Data-driven subspace-based model predictive control

The desire to develop control systems that can be rapidly deployed has resulted in the formulation of algorithms that combine system identification with the development of control technique resulting in a single-step implementation. One such algorithm is Subspace Model Predictive Control (SMPC), which is a combination of results from subspace methods in system identification and model predictive control. In this thesis, novel algorithms of SMPC are investigated and developed. More specifically, a data filtering procedure is proposed in the computation of subspace predictor coefficients, resulting in the suppression of non-stationary disturbance in the identification data and incorporation of integrator in the predictive control law. Computational advantages of parameterization of control input trajectory using Laguerre functions are demonstrated and extended to Multi-input and Multi-output (MIMO) systems. By manipulating the unique structure of subspace data matrices, an efficient recursive algorithm for the updating of subspace predictor coefficients is investigated.

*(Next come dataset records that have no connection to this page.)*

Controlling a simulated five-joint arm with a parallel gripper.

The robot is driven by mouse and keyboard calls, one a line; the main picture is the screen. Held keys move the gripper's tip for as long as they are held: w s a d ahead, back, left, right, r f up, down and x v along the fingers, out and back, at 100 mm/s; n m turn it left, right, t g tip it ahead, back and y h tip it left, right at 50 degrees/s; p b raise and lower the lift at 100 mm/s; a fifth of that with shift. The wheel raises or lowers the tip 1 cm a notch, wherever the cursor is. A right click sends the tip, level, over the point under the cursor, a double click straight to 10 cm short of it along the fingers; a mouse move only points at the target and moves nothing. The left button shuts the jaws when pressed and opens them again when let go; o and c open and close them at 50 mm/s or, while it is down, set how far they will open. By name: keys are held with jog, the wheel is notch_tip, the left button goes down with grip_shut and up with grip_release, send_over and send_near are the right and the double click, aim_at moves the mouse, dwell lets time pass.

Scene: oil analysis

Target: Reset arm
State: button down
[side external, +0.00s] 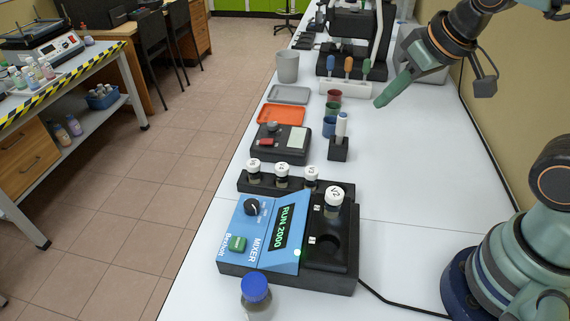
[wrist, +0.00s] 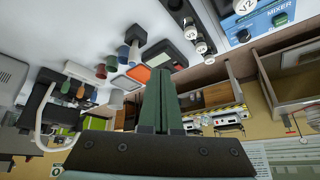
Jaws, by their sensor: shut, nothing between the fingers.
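My gripper (side external: 381,101) hangs in the air above the white bench, to the right of the red and blue cups in the side external view. Its green fingers are shut together and hold nothing. In the wrist view the closed fingers (wrist: 162,80) point up the picture, clear of any object. A blue and black mixer (side external: 270,234) stands at the front of the bench. Its display reads RUN 2000. A white-capped vial (side external: 333,199) stands in one of its holes, and the front hole looks empty.
A black rack (side external: 230,182) with several white-capped vials stands behind the mixer. A blue-capped bottle (side external: 256,291) is at the front edge. The bench right of the mixer is mostly clear.

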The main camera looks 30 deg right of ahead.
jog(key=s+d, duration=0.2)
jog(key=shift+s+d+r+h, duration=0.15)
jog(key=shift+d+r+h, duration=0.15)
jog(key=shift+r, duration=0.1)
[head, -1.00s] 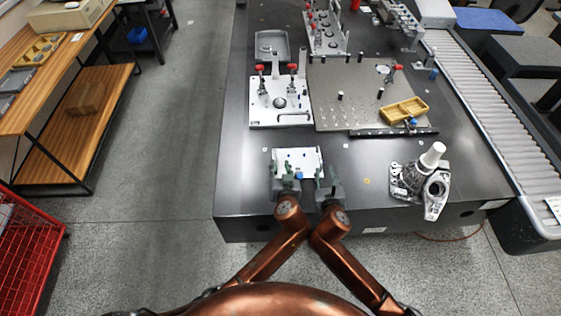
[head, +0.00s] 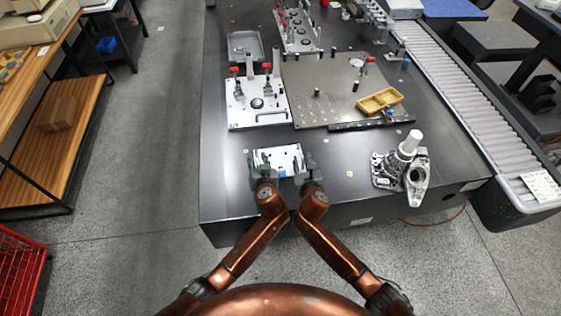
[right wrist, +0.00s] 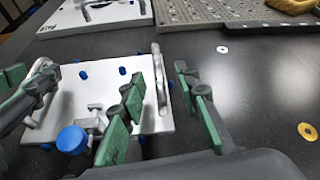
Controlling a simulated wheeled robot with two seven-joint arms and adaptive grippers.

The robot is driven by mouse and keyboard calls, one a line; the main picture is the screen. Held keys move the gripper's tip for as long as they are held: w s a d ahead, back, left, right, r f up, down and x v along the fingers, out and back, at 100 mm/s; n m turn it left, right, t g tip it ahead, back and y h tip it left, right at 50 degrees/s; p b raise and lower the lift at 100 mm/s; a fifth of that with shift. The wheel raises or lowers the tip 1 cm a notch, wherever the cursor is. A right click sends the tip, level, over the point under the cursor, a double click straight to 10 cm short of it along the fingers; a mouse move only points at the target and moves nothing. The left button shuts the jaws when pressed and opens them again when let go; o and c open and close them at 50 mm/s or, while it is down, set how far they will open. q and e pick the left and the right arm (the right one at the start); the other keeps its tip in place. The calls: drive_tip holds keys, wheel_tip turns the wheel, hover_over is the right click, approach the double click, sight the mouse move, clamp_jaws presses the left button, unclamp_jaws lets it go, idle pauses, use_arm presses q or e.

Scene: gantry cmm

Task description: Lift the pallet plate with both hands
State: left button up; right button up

This efficient algorithm is then extended to SMPC for time-varying systems, with the proposal of a novel recursive control law. The advantage of this implementation is that recursive updating is only performed when there is plant-predictor mismatch, thus input and output signals need not be persistently exciting at all times. Consequently, unnecessary fluctuations of signals are avoided, resulting in a smoother steady-state response. Finally, an implementation of a variable forgetting factor was introduced in order to facilitate faster convergence. These innovative approaches result in more efficient and reliable SMPC algorithms, thus making this design methodology a promising choice for control system design and implementation. Experimental results obtained from Permanent Magnetic Synchronous Machine and DC motor are used to demonstrate the efficacy of the proposed approaches.